About a year ago I took part in the “Sea Lions” kaggle competition together with Evgeny Nizhibitsky. The task was to count fur seals on the images taken from the drone. The markup was given simply as coordinates of carcasses, but at some point, Vladimir Iglovikov marked them up with bboxes and shared it generously with the community.

I decided to solve this task through segmentation having only bboxes of the seals as a target at the first stage. After several training iterations it was easy to find some hard samples where everything is bad.

For this sample you could choose large areas without seals, set the masks manually to zeros, and also add to the training sets. And so iteratively, Evgeny and I trained a model that has learned to even segment fins of fur seals for large individuals.

Crust detection and extraction

Back to pizza again. In order to identify crust on the selected and filtered photos, the optimal option would be to give the task to the markers. Generally, some labelers work differently with the same sample, but at that time we had already applied the consensus algorithm for such cases and used it for bboxes. That’s why I just made a couple of examples and gave it to the labelers. In the end, I got 500 samples specifically with the area of crust highlighted.

To identify the crust on the selected filtered photos I made a couple of examples for the labelers to follow.

Then I applied my code from the Kaggle Sea Lions competition more formally to the current procedure. After the first iteration of training it was still clear where the model was wrong. The confidence of the predictions was defined as follows:

1 — (area of the gray zone) / (area of the mask)

Next, to do the next iteration of approaching the boxes to the mask, a small ensemble predicted the masks with TTA. This could be considered as WAAAAGH-style knowledge distillation to some extent, but it would be more correct to call it Pseudo Labeling.

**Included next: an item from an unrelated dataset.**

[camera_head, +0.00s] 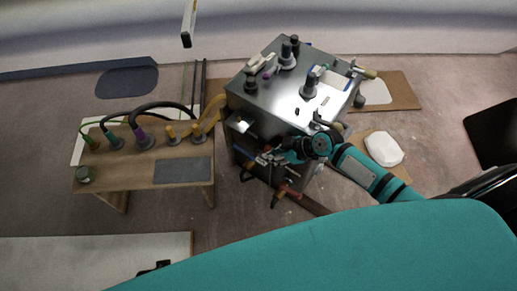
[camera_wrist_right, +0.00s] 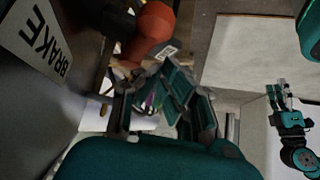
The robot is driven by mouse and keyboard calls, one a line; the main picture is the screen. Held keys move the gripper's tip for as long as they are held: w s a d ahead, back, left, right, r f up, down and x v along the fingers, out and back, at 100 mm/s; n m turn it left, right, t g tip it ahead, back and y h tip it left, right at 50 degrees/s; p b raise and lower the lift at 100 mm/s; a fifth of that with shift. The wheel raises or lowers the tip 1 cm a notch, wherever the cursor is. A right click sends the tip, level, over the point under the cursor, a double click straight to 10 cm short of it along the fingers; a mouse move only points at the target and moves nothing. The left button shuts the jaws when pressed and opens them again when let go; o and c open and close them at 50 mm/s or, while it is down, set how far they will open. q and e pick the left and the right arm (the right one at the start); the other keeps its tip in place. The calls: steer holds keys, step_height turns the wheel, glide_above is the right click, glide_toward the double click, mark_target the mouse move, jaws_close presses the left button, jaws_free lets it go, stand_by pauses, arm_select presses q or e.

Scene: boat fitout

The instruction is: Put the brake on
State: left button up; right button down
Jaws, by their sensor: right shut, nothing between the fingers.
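In the right wrist view, a white plate lettered BRAKE (camera_wrist_right: 35,45) is on the grey cabinet's side at the left. An orange-red lever or knob (camera_wrist_right: 150,30) with a dark part beside it sticks out next to it. My right gripper (camera_wrist_right: 165,92) is shut and empty just below the orange-red part in that view; I cannot tell whether they touch. In the head view, my right gripper (camera_head: 268,157) is at the cabinet's front face, above a reddish handle (camera_head: 289,190). A teal arm with a small gripper (camera_wrist_right: 278,94), apparently my left, shows far right in the wrist view.
The metal cabinet (camera_head: 270,105) carries several dark knobs and small items on top. A wooden bench (camera_head: 125,180) with plugs and cables stands to its left. A white rounded object (camera_head: 384,148) lies on a board at the right. Floor between bench and cabinet is narrow.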

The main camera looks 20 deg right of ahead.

I had then to identify by hand a certain threshold for the confidence which we would use to form a new training set. It was also optional to mark out the most complicated samples with which the ensemble failed. I decided that would be useful and marked about 20 pictures myself while digesting lunch.

Final model training

At last — the final model training. To prepare the samples, I extracted the area of crust with the mask. Also I slightly inflated the mask by dilating it and applied it to the picture to remove the background, since it should not contain any information about the quality of the dough. Then I fine-tuned several models from Imagenet. In total, I collected about 14k of proper samples. Therefore, I did not train the entire neural network but only the last group of conv layers to prevent overfitting.

The best single model turned out to be Inception-Resnet-v2, and ROC-AUC for it on singlefold was 0.700. If you do not select anything and train net on raw photos without masks, then ROC-AUC would be 0.58.

Validation

While I was developing the solution, DODO pizza were back with the next batch of data, and it was possible to test the entire pipeline on an honest holdout. We tested the whole pipeline on it and got ROC-AUC 0.83.

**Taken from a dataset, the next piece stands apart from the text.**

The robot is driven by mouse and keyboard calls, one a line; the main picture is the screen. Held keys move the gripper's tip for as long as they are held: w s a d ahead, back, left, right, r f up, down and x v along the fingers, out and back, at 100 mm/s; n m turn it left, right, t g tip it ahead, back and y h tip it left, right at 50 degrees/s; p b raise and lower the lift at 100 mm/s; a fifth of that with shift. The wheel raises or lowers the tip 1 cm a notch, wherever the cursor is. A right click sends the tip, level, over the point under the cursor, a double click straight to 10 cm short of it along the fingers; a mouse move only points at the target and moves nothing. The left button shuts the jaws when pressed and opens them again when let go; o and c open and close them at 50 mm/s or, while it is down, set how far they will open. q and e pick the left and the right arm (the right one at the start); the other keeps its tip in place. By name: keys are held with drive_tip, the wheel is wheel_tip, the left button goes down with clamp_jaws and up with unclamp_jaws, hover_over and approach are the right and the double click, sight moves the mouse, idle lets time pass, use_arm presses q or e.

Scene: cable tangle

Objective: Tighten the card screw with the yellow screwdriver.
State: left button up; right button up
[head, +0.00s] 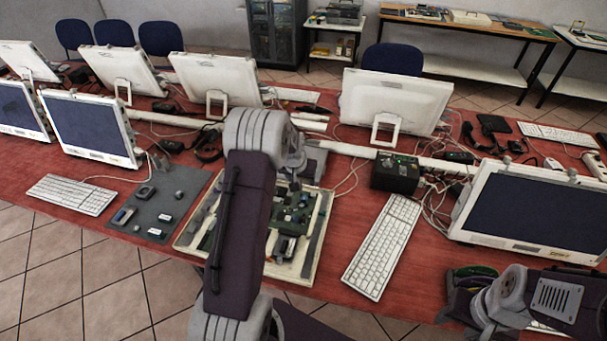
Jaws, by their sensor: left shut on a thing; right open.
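An open computer unit (292,215) with a green circuit board lies in a pale tray (190,241) at the middle of the table. My left arm crosses in front and hides much of it. The wrist of my left arm is over the back of the unit; its gripper fingers and anything between them are hidden. I cannot make out the yellow screwdriver or the card screw. My right gripper (462,292) is low at the right, open, near the front of the table.
A grey mat (178,186) with several small parts lies left of the tray. A white keyboard (384,246) and a black box (396,172) stand to the right. Monitors (530,212) line the red table (330,272), and loose cables run behind the tray.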

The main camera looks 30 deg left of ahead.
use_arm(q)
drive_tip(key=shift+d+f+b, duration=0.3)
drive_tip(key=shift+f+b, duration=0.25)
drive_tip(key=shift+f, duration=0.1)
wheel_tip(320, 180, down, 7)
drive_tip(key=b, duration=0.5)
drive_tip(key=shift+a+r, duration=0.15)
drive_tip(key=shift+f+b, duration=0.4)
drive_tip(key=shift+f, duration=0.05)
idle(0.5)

But still, we couldn’t manage without mistakes. And taking into account the reasons of their appearing I trained the model once more and achieved the positive results. Let’s now look at the errors:

Top False Positive

It can be seen here that they are associated with a crust marking error because there are clear signs of spoiled dough.

Top False Negative

Here errors were due to the failure of the first model to choose the right point of view, which led to difficulties defining the key features of quality dough.

Conclusion

My colleagues sometimes tease me for solving almost all tasks by segmentation using Unet. But I keep alive the hope they will love it because this is a rather powerful and convenient approach. It allows visualizing model errors and predicting them with confidence, which sometimes can really save the day. Plus, the entire pipeline looks very simple and now there is a bunch of repositories available for any framework.

That was it. It’s now time to grab a slice of pizza and chill out. Cheers!